■ AIM: Without the pictures, can you quote each line below exactly?

■ INFORMATION SUPPLIED:
'''

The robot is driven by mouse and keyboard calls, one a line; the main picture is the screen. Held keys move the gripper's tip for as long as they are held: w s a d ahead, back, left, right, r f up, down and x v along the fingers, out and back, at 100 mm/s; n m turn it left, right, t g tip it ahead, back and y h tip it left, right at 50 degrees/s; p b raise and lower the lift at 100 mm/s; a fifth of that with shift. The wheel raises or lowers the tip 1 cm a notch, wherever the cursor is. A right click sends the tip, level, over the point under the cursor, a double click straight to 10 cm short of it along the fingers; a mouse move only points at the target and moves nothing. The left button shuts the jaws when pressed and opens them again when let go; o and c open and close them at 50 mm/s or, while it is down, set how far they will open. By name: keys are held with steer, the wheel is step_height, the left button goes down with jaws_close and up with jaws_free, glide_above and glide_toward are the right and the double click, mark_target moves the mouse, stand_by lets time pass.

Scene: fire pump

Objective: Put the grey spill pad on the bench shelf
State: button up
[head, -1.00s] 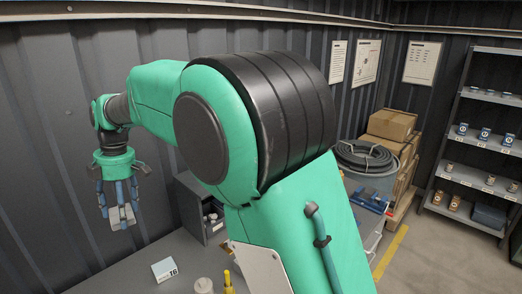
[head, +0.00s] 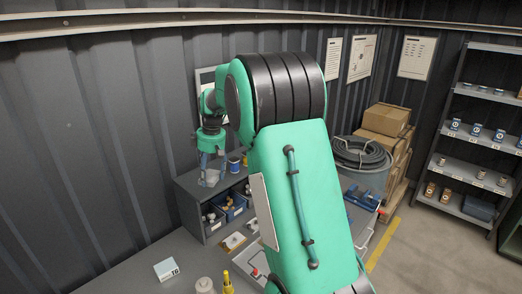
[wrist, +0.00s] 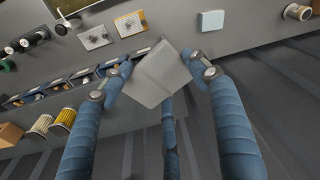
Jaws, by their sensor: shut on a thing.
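The grey spill pad (wrist: 160,76) is gripped between the fingers of my gripper (wrist: 160,80) in the wrist view, sitting tilted. In the head view the pad shows as a pale piece (head: 211,179) at my gripper (head: 210,170). The bench shelf (head: 191,198) is a dark grey unit on the bench against the wall, with blue bins in its open front. My gripper is by the left end of the shelf, around the height of its top; the exact gap cannot be told. My arm hides the shelf's right part.
On the shelf top stand a blue-and-yellow container (head: 233,166) and, in the wrist view, yellow filter cylinders (wrist: 65,118). The bench (head: 130,277) holds a light blue box (head: 166,269), a yellow bottle (head: 228,284) and flat parts (head: 232,242). The bench left of the shelf is mostly clear.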

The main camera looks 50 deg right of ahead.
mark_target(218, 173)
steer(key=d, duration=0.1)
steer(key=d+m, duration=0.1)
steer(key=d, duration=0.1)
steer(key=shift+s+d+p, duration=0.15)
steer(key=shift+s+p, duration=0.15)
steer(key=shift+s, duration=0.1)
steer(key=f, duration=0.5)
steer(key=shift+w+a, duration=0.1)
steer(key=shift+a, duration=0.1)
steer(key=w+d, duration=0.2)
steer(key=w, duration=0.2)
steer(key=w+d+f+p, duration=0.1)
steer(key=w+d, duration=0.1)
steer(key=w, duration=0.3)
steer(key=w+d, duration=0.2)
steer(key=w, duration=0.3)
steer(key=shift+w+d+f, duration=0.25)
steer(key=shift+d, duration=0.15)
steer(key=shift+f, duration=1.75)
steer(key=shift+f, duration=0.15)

'''

■ THE OUTPUT:
The robot is driven by mouse and keyboard calls, one a line; the main picture is the screen. Held keys move the gripper's tip for as long as they are held: w s a d ahead, back, left, right, r f up, down and x v along the fingers, out and back, at 100 mm/s; n m turn it left, right, t g tip it ahead, back and y h tip it left, right at 50 degrees/s; p b raise and lower the lift at 100 mm/s; a fifth of that with shift. The wheel raises or lowers the tip 1 cm a notch, wherever the cursor is. A right click sends the tip, level, over the point under the cursor, a double click straight to 10 cm short of it along the fingers; a mouse move only points at the target and moves nothing. The left button shuts the jaws when pressed and opens them again when let go; o and c open and close them at 50 mm/s or, while it is down, set how far they will open. By name: keys are held with steer, the wheel is step_height, the left button goes down with jaws_close and up with jaws_free, glide_above and glide_toward are the right and the double click, mark_target moves the mouse, stand_by lets time pass.

Scene: fire pump

Objective: Put the grey spill pad on the bench shelf
State: button up
[head, -1.00s] 
[head, +0.00s] 
[wrist, +0.00s] 
Jaws, by their sensor: shut on a thing.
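The grey spill pad (wrist: 160,76) is gripped between the fingers of my gripper (wrist: 160,80) in the wrist view, sitting tilted. In the head view the pad shows as a pale piece (head: 211,179) at my gripper (head: 210,170). The bench shelf (head: 191,198) is a dark grey unit on the bench against the wall, with blue bins in its open front. My gripper is by the left end of the shelf, around the height of its top; the exact gap cannot be told. My arm hides the shelf's right part.
On the shelf top stand a blue-and-yellow container (head: 233,166) and, in the wrist view, yellow filter cylinders (wrist: 65,118). The bench (head: 130,277) holds a light blue box (head: 166,269), a yellow bottle (head: 228,284) and flat parts (head: 232,242). The bench left of the shelf is mostly clear.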

The main camera looks 50 deg right of ahead.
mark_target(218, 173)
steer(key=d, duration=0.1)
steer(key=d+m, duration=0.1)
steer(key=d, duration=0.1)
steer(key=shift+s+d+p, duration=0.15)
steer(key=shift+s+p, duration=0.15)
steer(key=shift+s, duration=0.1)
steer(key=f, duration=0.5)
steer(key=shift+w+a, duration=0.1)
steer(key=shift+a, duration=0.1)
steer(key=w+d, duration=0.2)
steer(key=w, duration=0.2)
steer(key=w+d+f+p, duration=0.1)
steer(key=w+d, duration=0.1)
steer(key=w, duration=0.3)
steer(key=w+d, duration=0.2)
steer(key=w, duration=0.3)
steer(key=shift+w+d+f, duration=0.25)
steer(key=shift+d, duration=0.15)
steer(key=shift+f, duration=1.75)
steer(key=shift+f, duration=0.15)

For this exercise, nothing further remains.